■ **Exercise aim**
Reproduce all the lines exactly as they stand, apart from the pictures.

[START Data segment]

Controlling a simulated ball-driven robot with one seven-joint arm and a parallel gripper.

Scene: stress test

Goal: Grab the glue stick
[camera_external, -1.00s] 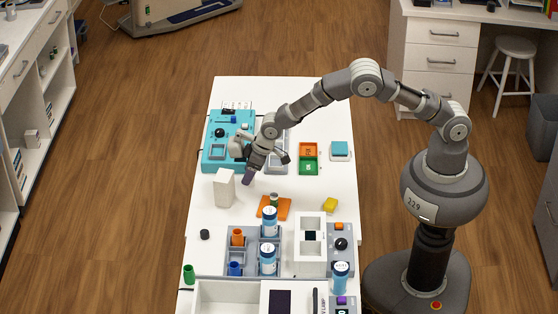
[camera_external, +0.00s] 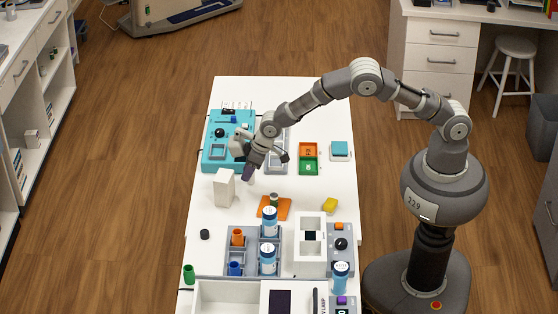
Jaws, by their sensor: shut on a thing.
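My gripper (camera_external: 248,174) is low over the white table, just right of and behind a white upright block (camera_external: 224,188). Its dark fingers are shut on a small thing, which I take as the glue stick (camera_external: 251,182). Only a pale bit of it shows below the fingertips, and the fingers hide the rest. I cannot tell whether it still touches the table.
A teal case (camera_external: 214,160) lies behind the gripper. An orange mat (camera_external: 285,208) with a small can (camera_external: 274,199) is in front. A grey rack (camera_external: 252,253) holds bottles and cups.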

[END Data segment]

■ **Task answer**
Controlling a simulated ball-driven robot with one seven-joint arm and a parallel gripper.

Scene: stress test

Goal: Grab the glue stick
[camera_external, -1.00s] 
[camera_external, +0.00s] 
Jaws, by their sensor: shut on a thing.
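My gripper (camera_external: 248,174) is low over the white table, just right of and behind a white upright block (camera_external: 224,188). Its dark fingers are shut on a small thing, which I take as the glue stick (camera_external: 251,182). Only a pale bit of it shows below the fingertips, and the fingers hide the rest. I cannot tell whether it still touches the table.
A teal case (camera_external: 214,160) lies behind the gripper. An orange mat (camera_external: 285,208) with a small can (camera_external: 274,199) is in front. A grey rack (camera_external: 252,253) holds bottles and cups.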

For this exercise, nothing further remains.